The Thompson Madrid has 153 rooms and 22 suites; while smaller rooms can feel a tad poky, suites like the one I enjoyed made for serene sleeping, reserving the bedroom for a huge bed and the well-appointed, flexibly-opening closets which are a Thompson signature. The shallow, black-velvet-lined jewellery drawer made me wonder why every hotel worth its salt doesn’t offer this all-important amenity. The only item which seemed potentially out of place was a good armchair which did not face the large-screen television and could thus only be intended for relaxing with a book in the corner of the room.
Both the bedroom and adjacent living room, which had a round table to work from rather than a desk, and a built-in seating area from which to watch the room’s own large-screen TV, enjoyed a really useful piece of furniture on which to hang outer garments and leave handbags ready to be carried out when time came to leave the room.
The now-usual in-room Nespresso sat in an elegant unit accommodating a glamorous, illuminated cocktail cabinet, which with its shaker is another room signature, but unusually, the pull-out mini-bar was not refrigerated. I only discovered on my last morning that I had a terrace off the living-room never pointed out to me, another attribute of most suites.
Art is everywhere – that marble features as an art installation in every guest room, even if not so prominently as in the suites – and positively jumps out at guests in the lobby and room corridors, where carpeting pays homage to the cobblestones of Madrid’s historic streets.
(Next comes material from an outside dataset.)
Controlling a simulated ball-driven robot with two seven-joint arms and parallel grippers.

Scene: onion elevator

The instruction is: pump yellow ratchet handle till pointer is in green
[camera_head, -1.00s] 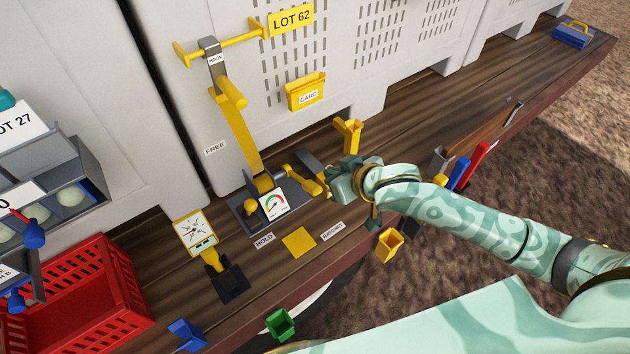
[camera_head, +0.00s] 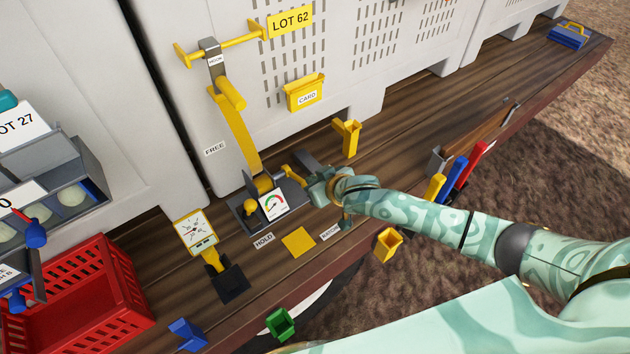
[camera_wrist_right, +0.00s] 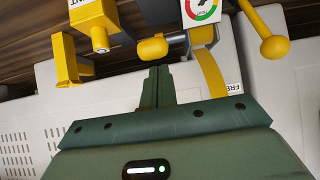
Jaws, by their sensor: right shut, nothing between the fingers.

Even the reception desk is an installation, composed of suitcases and trunks to symbolise the journey which has drawn visitors to Europe’s cultural destinations ever since the days of the Grand Tour.
Dining options at the time of my stay were limited to Omar, a cheerful ground-floor eatery oriented towards breakfast and lunch service, and incorporating an excellent bakery open to the public via its own door on the attractive little Plaza del Carmen. To avoid food waste, it’s best to deter waiters who rush to serve all arriving guests with a portion of every cold breakfast offering in the absence of a buffet – the plate of Iberico ham and fresh bakery selection is really quite enough.
Egg dishes aim to be extraordinary, like the variation on eggs Benedict incorporating a kimchi Hollandaise which was less than totally successful, but freshly-squeezed orange juice and an abundance of very good coffee made up it. For nightcaps following dinner in this great eating-out city there is the independently-operated Hijos de Tomas speakeasy and piano bar on the first floor and rooftop dining is promised for 2023.
While walking between Madrid’s great treasure-houses of art – the Prado, Thyssen, Reina Sofia and Bellas Artes institute – will keep every visitor fit, there are in-house opportunities on the 8th floor of the Thompson Madrid – a swimming pool incorporating a hydro-massage system, a gym offering private as well as group classes and a post-workout relaxation area with loungers overlooking the city skyline.
It’s no surprise that one of the meeting rooms is named for Penelope Cruz, and that all, along with the ritzy ballroom, are designed to wow business travellers as well as leisure guests with their own brand of wood-lined chic.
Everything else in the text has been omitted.